Nous sommes tous convaincus de l'importance du patrimoine, en termes d'attractivité - touristique et économique -, de cohésion sociale - c'est notre mémoire collective qui est en jeu -, de maintien des savoir-faire et des entreprises. D'ailleurs, nous avons auditionné, comme chaque année, le groupement des monuments historiques qui regroupe toutes les entreprises spécialisées. Il est très inquiet de voir disparaître à jamais des savoir-faire et des métiers : des stucateurs ou des tailleurs de pierre par exemple. C'est une perte terrible pour la restauration du patrimoine.

Le patrimoine peut également être un outil au service de la revitalisation des centres historiques dégradés. C'était le but de la loi Malraux il y a plusieurs décennies. Je crois qu'il convient de le rappeler plus que jamais.

À l'examen des crédits, on constate des chiffres paradoxaux. Les crédits « patrimoines » augmentent en autorisations d'engagement de 10,9 %, mais baissent de 0,4 % en crédits de paiement. Cela s'explique par le transfert de l'action « patrimoine linguistique » du programme 175 vers un autre programme, pour un montant de 3,22 millions d'euros. Si les crédits apparaissent en baisse, ce n'est pas le cas en réalité.

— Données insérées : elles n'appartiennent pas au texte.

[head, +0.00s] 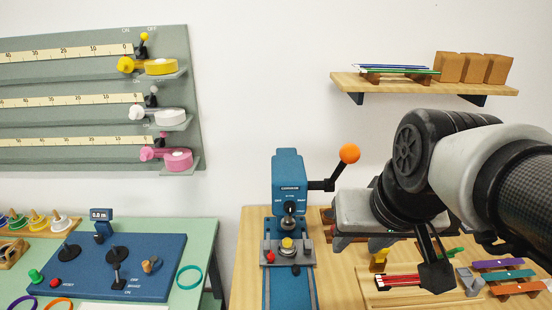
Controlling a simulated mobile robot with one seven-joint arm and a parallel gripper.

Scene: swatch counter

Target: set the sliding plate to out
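The blue press-like device (288,178) stands on the wooden counter, with a black side lever ending in an orange ball (349,153). A small selector with unreadable lettering is on its front. Low on its front, a grey plate (305,258) lies across the blue base strip (289,292). It carries a red knob (270,257) and a yellow knob (287,243). It looks like the sliding plate, but its setting is not readable. My gripper (437,274) hangs to the right, apart from the plate. One dark finger shows clearly; the opening is not clear.
Below my arm are a wooden tray with red sticks (397,281) and coloured strips (510,274). A wall shelf (420,87) holds pencils and brown blocks. At left are a grey-green wall board (90,70) and a blue panel (170,250) on a green table.

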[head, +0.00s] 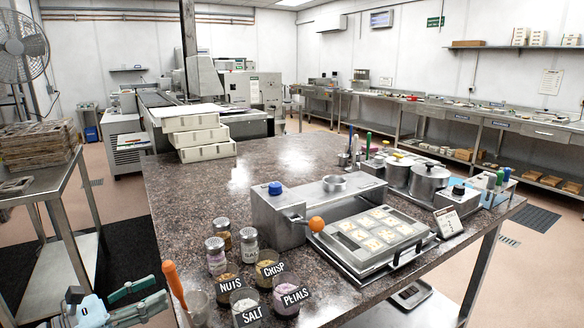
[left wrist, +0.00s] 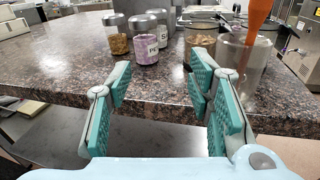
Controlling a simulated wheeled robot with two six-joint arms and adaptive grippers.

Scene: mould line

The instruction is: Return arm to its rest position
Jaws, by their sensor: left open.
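My left gripper (head: 158,291) is at the lower left in the head view, beside the near left edge of the granite table (head: 180,195). In the left wrist view my left gripper (left wrist: 158,88) has its two teal-padded fingers spread apart, with nothing between them. Beyond the fingers is the table's edge, and jars stand further back on it. My right gripper and right arm are not in view.
An orange-handled tool (head: 174,282) stands in a clear cup (head: 198,305) close to my left gripper. Labelled jars, such as the salt jar (head: 245,302), crowd the table's near corner. A metal cart (head: 62,200) stands to the left, with floor between.

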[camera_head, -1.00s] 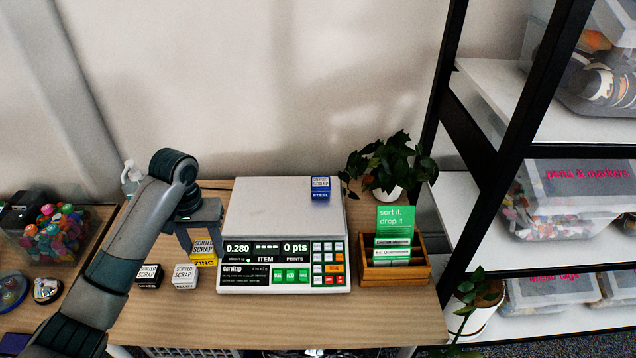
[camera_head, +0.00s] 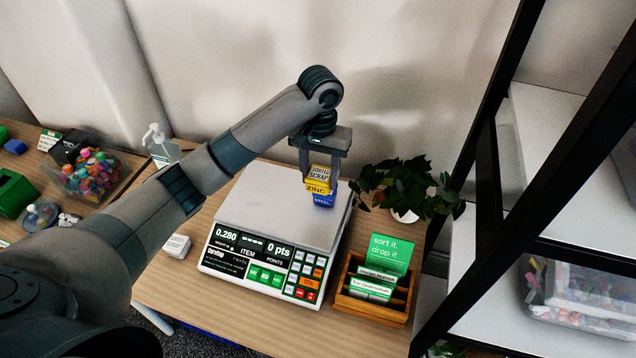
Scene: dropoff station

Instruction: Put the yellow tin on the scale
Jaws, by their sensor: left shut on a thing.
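The yellow tin (camera_head: 318,183), labelled zinc, is between the fingers of my left gripper (camera_head: 319,172), which is shut on it. The scale (camera_head: 262,207) stands on the wooden table, with a light weighing plate and a display reading 0.280 and 0 pts. A blue tin (camera_head: 325,200), labelled steel, is at the right part of the plate. The yellow tin appears just above or in front of the blue tin and hides most of it; I cannot tell whether they touch. My right gripper is not in view.
A white tin (camera_head: 176,246) is on the table left of the scale. A potted plant (camera_head: 405,190) and a wooden card box (camera_head: 372,302) stand right of it. A pump bottle (camera_head: 160,145) and a clear bin of colourful caps (camera_head: 92,176) are at left. A black-framed shelf (camera_head: 488,200) rises at right.

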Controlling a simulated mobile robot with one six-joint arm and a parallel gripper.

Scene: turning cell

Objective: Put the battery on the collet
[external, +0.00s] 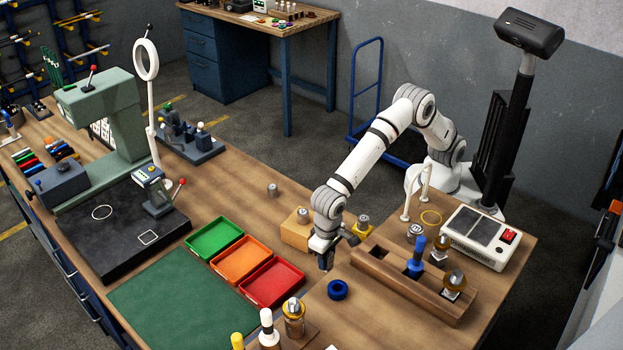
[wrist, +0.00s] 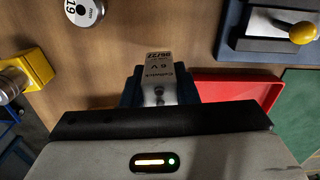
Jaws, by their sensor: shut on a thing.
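My gripper (external: 326,258) hangs low over the table, right of the red tray. In the external view I cannot make the battery out. The collet is not certain: a round pale disc marked "19" (wrist: 84,10) lies at the upper left of the wrist view, apart from the battery. Several short metal cylinders show in the external view, one on a yellow block (external: 363,231) right of my gripper, one on a wooden block (external: 296,232) behind it.
The red tray (external: 272,285) is left of my gripper, with orange and green trays behind it. A blue ring (external: 338,290) lies just in front. A wooden rack (external: 400,280) with upright tools stands at the right. A green mat (external: 180,300) lies at the left front.

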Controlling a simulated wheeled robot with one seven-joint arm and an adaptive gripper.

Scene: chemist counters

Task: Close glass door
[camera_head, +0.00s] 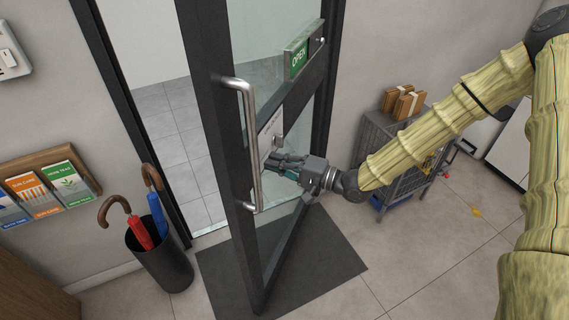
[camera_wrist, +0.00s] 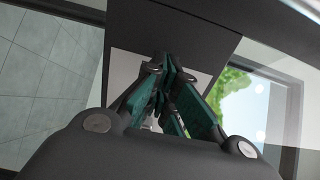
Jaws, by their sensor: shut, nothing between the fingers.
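The glass door (camera_head: 222,140) has a dark frame and stands open, swung into the room. A silver pull handle (camera_head: 252,150) runs along its free edge. A green OPEN sign (camera_head: 299,58) sits higher on the door. My gripper (camera_head: 277,160) is shut and empty beside the door's inner side, close to a pale plate with a small metal part on it. In the wrist view my gripper (camera_wrist: 168,80) has its fingers together in front of a dark panel with a pale plate behind them. I cannot tell whether the fingertips touch the door.
An umbrella bin (camera_head: 163,262) with red and blue umbrellas stands left of the doorway. A dark mat (camera_head: 325,262) lies under the door. A grey cart (camera_head: 372,140) with boxes stands at the right behind my arm. A brochure rack (camera_head: 48,157) hangs on the left wall.

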On constate, pour les musées, une baisse des crédits de paiement. Cela est dû à l'évolution de l'échéancier des travaux du centre Georges-Pompidou. Les subventions des opérateurs sont stables. Les crédits pour l'enrichissement des collections publiques à Paris et en province sont préservés. L'État encourage d'ailleurs les opérateurs à développer leurs ressources propres. Or, à ce jour, seuls quelques établissements parviennent à dégager un autofinancement supérieur à 50 %, comme Versailles, le Louvre, le musée Picasso, et le musée d'Orsay. Les autres musées restent tributaires des subventions de l'État et, le cas échéant, des collectivités.

On constate une diminution des crédits pour les archives de 7 % en autorisations d'engagement et de 17 % en crédits de paiement, liée à l'évolution des échéanciers de travaux. Cette année correspond à la fin des travaux sur les sites des archives nationales, de Paris comme de Pierrefitte-sur-Seine.

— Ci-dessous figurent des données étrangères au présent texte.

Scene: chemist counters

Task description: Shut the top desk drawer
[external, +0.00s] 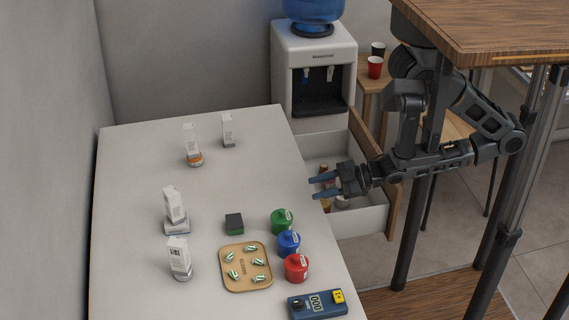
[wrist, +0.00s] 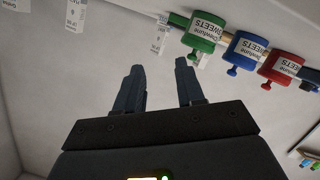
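The top desk drawer (external: 362,222) is pulled out from the right side of the white desk (external: 130,200) in the external view. Its wooden front (external: 393,205) faces right, and small bottles lie inside. My gripper (external: 318,187) hovers over the drawer, near the desk's right edge, fingers pointing left. In the wrist view my gripper (wrist: 160,80) has its two dark fingers apart with nothing between them. I cannot tell whether it touches the drawer.
Green (external: 282,221), blue (external: 289,243) and red (external: 296,267) jars stand near the desk's right edge. A tray of sweets (external: 245,284), a blue device (external: 317,304) and white boxes are on the desktop. A water dispenser (external: 315,55) stands behind the drawer. A wooden table (external: 490,25) is at right.

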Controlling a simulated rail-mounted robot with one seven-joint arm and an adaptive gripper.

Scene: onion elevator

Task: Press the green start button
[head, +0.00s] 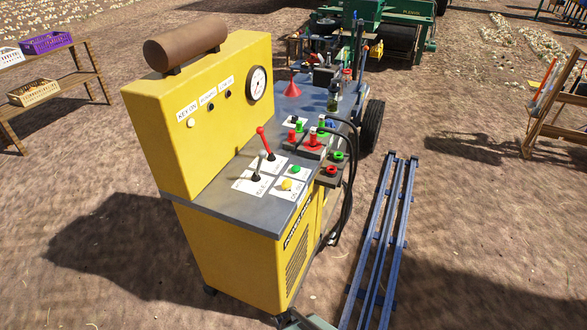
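A yellow power unit (225,255) with a grey top stands on the dirt in the middle of the head view. A round green button (296,169) sits on a white label on its top, near the front right edge. The lettering on these labels is too small to read. My gripper cannot be made out; only a small grey-green piece shows at the bottom edge, and I cannot tell what it is.
Red and green hose couplings (312,142) with black hoses (349,190) are behind and right. Blue rails (383,245) lie to the right.

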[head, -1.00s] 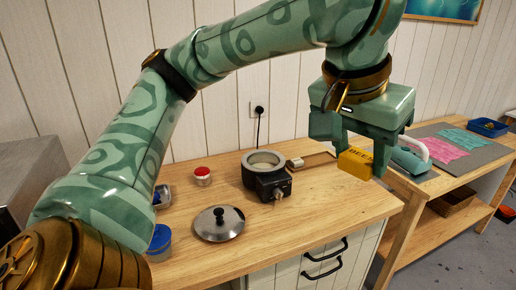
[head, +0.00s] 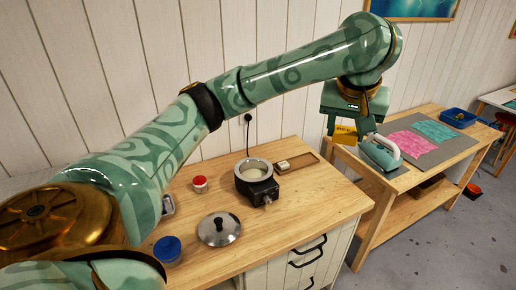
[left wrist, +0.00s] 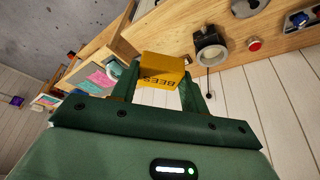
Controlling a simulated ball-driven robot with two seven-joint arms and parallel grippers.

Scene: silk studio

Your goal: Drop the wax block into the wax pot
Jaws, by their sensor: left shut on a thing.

Les crédits déconcentrés pour l'archéologie préventive et les fouilles en région sont revalorisés de cinq millions d'euros dans un souci de sincérité budgétaire. En effet, les années précédentes, on constatait une insuffisance des crédits en faveur de l'archéologie préventive dans le courant de l'année, qu'il fallait financer en prélevant sur les crédits du patrimoine, au détriment des travaux sur les monuments historiques. C'est la raison pour laquelle cinq millions d'euros ont été ajoutés au programme « patrimoine archéologique », qui augmente ainsi de 3,4 %. On peut espérer que ce sera suffisant. Mais il est arrivé certaines années qu'il faille abonder de plus de dix millions d'euros cette action.

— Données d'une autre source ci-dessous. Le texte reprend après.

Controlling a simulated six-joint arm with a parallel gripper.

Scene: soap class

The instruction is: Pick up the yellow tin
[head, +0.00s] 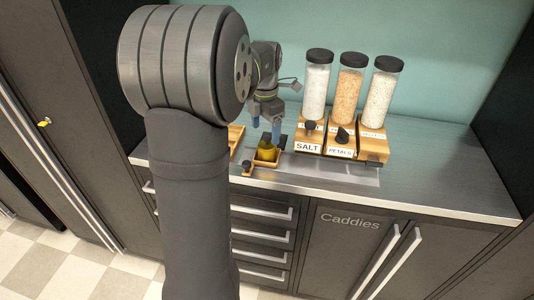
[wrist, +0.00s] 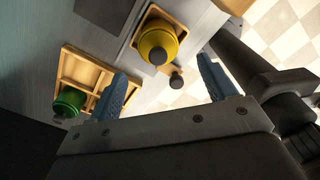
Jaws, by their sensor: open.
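The yellow tin (head: 267,154) has a dark knob on top and sits in a small wooden holder (head: 265,165) near the counter's front edge. In the wrist view the tin (wrist: 157,44) is ahead of the fingertips, roughly between their lines. The head view does not show clearly how much height separates the fingers from the tin.
A green tin (wrist: 68,101) sits in a compartmented wooden tray (wrist: 98,73), partly hidden by my arm in the head view. Three clear dispensers (head: 350,88) on wooden stands are right of my gripper, labelled SALT and PETALS among others. The counter's right side (head: 440,165) is clear.

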Cette année encore, on constate une certaine inquiétude vis-à-vis d'une sous-consommation des crédits. Le ministre s'est engagé - et il nous l'a dit - à ce que l'intégralité des crédits soit exécutée d'ici à la fin de l'année. La sous-consommation est préoccupante. Elle entraîne la suspension de certains chantiers, d'où les conséquences catastrophiques pour les entreprises spécialisées dans les monuments historiques et les difficultés en matière d'emplois, d'apprentissage et de formation. Cette année, on peut espérer que ces crédits soient consommés compte tenu de l'effort consenti en faveur du patrimoine.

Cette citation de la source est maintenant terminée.